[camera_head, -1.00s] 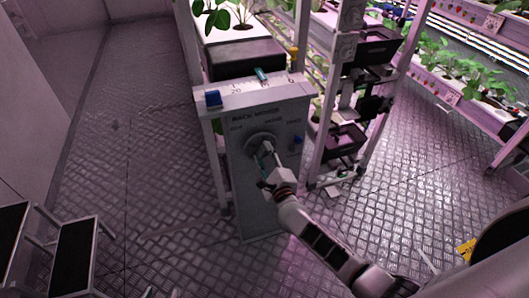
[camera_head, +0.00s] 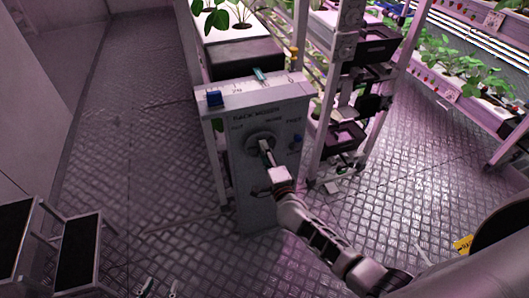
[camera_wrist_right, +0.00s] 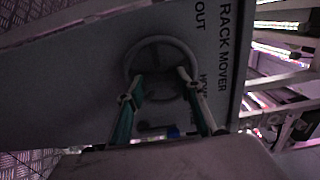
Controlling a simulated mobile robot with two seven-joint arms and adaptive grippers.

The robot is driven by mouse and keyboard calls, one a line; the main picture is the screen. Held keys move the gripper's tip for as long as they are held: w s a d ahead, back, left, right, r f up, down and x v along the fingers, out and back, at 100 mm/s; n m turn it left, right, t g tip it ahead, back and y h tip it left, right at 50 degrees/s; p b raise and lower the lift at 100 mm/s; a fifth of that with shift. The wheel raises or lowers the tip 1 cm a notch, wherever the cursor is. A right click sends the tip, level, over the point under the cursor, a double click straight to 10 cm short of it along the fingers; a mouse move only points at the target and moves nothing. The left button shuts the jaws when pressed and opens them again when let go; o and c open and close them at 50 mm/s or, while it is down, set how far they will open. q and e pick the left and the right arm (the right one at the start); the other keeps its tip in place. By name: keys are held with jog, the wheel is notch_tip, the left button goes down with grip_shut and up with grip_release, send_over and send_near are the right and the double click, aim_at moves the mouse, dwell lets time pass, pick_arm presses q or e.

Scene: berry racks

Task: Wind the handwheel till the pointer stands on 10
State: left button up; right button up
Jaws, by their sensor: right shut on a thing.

__Written request__: Make an exact copy of the lines from the top of the material through the line with "Controlling a simulated", pictures excluded.

__Full response__:
[camera_head, -1.00s] 
[camera_head, +0.00s] 
[camera_wrist_right, +0.00s] 
Controlling a simulated mobile robot with two seven-joint arms and adaptive grippers.

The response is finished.